- Prompt: Of the lines in this listing, how many contain the word "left"? Give the number and nothing else.

- Material:
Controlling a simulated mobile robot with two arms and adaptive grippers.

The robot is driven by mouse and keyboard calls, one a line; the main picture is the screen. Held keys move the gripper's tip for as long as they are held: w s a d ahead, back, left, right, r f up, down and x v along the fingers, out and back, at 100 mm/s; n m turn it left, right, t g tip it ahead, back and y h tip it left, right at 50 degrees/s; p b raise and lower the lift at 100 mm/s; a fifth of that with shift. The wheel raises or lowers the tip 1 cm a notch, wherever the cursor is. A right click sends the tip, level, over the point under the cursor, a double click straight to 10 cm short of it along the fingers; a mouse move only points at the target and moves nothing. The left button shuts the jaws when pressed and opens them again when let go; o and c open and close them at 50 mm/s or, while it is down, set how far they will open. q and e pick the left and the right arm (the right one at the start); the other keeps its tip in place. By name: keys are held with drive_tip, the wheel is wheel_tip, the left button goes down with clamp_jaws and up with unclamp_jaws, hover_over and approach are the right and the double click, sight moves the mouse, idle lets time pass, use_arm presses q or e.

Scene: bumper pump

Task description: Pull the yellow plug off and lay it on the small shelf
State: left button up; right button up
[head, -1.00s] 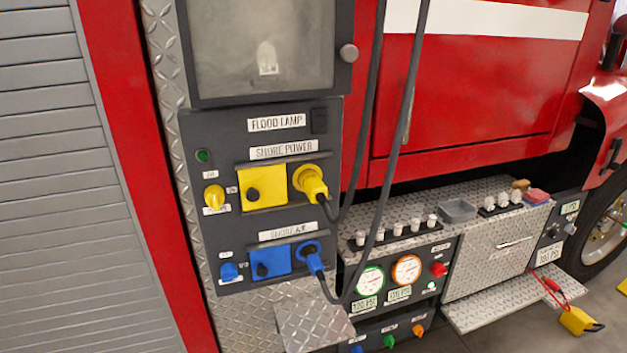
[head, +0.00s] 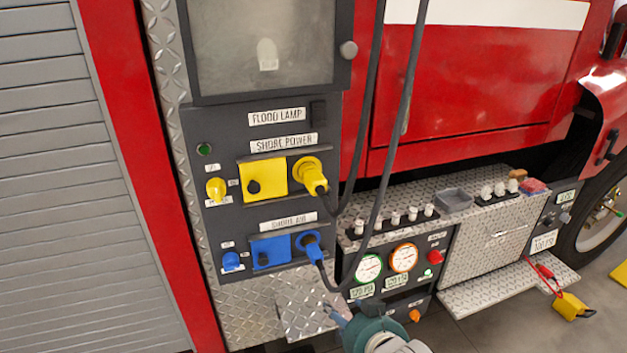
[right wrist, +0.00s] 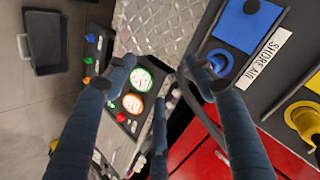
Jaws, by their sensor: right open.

- Result for this task: 2